Records of robot episodes:
----------

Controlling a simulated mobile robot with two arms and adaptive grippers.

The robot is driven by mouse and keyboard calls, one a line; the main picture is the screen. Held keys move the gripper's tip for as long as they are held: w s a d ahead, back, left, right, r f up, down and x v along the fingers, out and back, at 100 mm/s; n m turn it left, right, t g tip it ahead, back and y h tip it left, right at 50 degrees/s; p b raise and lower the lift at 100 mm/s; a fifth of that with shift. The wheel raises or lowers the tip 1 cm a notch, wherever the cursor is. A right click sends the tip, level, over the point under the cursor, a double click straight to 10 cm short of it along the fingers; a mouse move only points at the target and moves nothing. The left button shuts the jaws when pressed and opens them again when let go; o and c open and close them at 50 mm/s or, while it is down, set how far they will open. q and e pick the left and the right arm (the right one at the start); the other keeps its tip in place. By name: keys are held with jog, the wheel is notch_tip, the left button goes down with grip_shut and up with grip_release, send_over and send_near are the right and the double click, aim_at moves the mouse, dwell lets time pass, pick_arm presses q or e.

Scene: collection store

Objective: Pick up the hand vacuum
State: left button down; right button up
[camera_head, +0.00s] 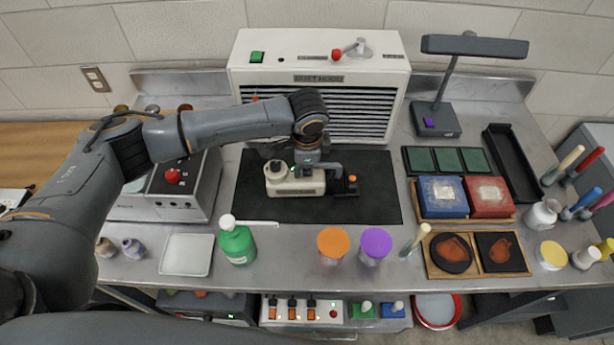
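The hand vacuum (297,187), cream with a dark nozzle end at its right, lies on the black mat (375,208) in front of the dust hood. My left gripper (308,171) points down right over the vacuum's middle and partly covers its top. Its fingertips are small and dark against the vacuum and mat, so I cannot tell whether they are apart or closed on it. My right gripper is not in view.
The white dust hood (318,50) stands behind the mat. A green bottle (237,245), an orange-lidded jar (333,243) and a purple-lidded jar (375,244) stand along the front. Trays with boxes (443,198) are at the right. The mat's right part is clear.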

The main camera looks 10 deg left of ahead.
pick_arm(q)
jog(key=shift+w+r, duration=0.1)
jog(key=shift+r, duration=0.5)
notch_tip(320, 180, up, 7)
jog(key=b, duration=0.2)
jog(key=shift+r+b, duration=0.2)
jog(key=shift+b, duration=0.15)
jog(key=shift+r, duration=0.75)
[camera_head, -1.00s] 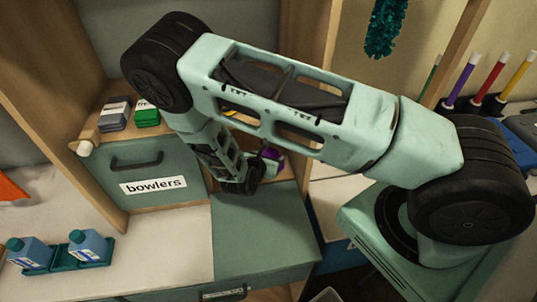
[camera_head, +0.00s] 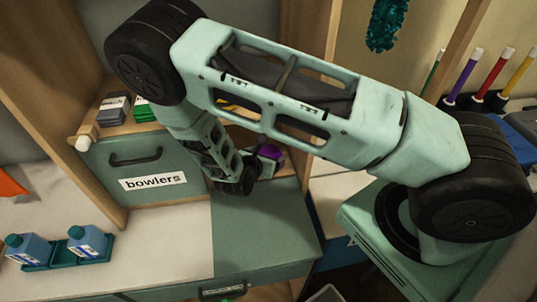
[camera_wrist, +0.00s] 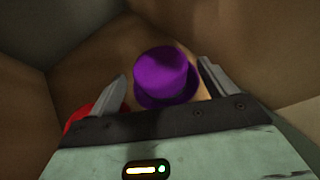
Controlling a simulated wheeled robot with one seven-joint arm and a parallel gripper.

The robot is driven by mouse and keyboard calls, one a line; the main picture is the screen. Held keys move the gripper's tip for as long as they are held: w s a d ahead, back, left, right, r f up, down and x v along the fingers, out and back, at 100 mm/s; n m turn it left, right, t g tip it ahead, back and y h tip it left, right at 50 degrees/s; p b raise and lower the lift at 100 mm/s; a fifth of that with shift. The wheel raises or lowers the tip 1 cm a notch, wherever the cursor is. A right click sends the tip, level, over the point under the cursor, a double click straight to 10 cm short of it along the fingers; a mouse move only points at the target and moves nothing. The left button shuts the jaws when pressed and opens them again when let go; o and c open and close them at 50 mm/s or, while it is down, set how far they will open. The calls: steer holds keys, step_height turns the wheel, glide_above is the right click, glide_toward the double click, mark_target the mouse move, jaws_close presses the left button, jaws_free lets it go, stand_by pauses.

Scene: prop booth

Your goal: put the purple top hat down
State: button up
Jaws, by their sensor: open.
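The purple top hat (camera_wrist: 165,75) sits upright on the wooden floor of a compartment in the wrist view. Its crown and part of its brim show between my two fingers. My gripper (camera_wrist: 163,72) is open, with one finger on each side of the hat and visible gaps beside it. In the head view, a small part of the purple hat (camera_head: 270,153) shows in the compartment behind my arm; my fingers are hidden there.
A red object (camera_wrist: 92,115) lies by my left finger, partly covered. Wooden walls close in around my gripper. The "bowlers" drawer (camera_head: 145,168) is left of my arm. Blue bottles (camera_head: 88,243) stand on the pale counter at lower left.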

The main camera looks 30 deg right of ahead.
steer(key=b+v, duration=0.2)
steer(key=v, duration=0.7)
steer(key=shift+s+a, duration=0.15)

----------

• _WHAT TO WORK ON_:
Collect each line above holding the string "State".

• _REPLY_:
State: left button down; right button up
State: button up

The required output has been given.